PROBLEM DESCRIPTION:
Extract from the entries below, exactly as given, only the lines from the line containing "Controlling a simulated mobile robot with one" to the line containing "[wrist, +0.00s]", both lines included.

PROVIDED MATERIAL:
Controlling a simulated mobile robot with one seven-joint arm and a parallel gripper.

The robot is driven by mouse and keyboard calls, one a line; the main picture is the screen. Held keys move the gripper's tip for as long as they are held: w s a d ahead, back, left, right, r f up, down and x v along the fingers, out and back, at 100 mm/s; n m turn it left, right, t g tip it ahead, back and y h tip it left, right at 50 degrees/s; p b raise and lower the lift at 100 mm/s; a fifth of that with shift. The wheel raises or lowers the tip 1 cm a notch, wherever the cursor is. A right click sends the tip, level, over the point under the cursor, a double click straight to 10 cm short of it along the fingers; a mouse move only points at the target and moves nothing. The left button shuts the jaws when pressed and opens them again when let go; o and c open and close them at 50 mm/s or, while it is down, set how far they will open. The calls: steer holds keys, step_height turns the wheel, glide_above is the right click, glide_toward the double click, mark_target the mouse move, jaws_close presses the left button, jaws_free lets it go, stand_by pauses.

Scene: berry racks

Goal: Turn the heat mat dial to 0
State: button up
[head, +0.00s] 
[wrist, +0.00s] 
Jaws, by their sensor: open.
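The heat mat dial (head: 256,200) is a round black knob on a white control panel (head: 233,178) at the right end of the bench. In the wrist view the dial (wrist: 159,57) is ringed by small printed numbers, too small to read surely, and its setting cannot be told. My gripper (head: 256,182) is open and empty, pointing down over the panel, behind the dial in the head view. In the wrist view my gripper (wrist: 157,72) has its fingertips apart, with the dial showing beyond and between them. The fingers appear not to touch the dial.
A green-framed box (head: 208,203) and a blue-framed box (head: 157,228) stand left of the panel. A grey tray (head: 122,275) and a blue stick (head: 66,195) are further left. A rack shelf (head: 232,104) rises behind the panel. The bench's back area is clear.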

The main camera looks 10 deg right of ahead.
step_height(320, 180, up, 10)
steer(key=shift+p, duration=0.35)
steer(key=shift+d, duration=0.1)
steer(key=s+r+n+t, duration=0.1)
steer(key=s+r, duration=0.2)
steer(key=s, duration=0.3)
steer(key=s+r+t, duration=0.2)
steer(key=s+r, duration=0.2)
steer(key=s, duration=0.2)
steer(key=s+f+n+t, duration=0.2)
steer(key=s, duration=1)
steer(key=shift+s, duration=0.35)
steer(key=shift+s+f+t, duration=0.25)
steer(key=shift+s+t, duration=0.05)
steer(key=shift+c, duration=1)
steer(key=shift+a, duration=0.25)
* * *
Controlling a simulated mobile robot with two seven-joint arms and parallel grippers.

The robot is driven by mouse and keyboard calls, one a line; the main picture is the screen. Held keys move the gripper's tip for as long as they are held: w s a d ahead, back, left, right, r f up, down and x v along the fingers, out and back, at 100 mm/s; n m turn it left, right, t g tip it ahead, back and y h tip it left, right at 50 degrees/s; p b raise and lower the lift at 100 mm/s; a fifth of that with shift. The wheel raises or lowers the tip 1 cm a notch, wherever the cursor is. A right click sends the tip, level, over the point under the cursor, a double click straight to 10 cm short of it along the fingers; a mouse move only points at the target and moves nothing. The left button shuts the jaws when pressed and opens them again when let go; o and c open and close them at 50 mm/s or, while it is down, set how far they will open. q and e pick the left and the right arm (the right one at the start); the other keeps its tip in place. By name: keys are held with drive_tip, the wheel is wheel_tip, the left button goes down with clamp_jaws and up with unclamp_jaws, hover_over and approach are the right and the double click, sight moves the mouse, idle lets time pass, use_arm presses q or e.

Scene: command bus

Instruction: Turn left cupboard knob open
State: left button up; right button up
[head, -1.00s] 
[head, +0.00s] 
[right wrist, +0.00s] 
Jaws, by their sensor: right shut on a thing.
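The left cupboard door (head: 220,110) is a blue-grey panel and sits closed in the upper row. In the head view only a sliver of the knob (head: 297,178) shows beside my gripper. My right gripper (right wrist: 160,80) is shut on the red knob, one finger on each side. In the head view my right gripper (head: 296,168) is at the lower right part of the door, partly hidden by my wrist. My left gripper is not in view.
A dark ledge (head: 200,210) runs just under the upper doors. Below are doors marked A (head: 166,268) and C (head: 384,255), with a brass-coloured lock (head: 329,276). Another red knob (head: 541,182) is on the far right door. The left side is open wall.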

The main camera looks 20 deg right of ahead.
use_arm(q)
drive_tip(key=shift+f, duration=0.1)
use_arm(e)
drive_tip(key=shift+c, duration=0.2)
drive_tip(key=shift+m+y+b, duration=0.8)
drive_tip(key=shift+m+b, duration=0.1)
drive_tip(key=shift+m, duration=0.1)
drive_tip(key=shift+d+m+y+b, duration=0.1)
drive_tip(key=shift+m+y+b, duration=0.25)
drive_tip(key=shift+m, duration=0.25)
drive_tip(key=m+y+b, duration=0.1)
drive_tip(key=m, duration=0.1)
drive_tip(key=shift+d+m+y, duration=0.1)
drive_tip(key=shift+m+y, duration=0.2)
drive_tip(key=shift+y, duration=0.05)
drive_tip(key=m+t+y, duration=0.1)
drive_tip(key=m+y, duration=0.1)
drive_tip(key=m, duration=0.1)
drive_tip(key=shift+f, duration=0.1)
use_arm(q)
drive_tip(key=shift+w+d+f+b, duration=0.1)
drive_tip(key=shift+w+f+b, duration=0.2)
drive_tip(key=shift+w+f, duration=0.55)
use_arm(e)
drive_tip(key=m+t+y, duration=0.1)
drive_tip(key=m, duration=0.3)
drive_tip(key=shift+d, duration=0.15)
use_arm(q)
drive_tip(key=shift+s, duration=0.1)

THE ANSWER:
Controlling a simulated mobile robot with one seven-joint arm and a parallel gripper.

The robot is driven by mouse and keyboard calls, one a line; the main picture is the screen. Held keys move the gripper's tip for as long as they are held: w s a d ahead, back, left, right, r f up, down and x v along the fingers, out and back, at 100 mm/s; n m turn it left, right, t g tip it ahead, back and y h tip it left, right at 50 degrees/s; p b raise and lower the lift at 100 mm/s; a fifth of that with shift. The wheel raises or lowers the tip 1 cm a notch, wherever the cursor is. A right click sends the tip, level, over the point under the cursor, a double click straight to 10 cm short of it along the fingers; a mouse move only points at the target and moves nothing. The left button shuts the jaws when pressed and opens them again when let go; o and c open and close them at 50 mm/s or, while it is down, set how far they will open. The calls: steer holds keys, step_height turns the wheel, glide_above is the right click, glide_toward the double click, mark_target the mouse move, jaws_close presses the left button, jaws_free lets it go, stand_by pauses.

Scene: berry racks

Goal: Turn the heat mat dial to 0
State: button up
[head, +0.00s] 
[wrist, +0.00s] 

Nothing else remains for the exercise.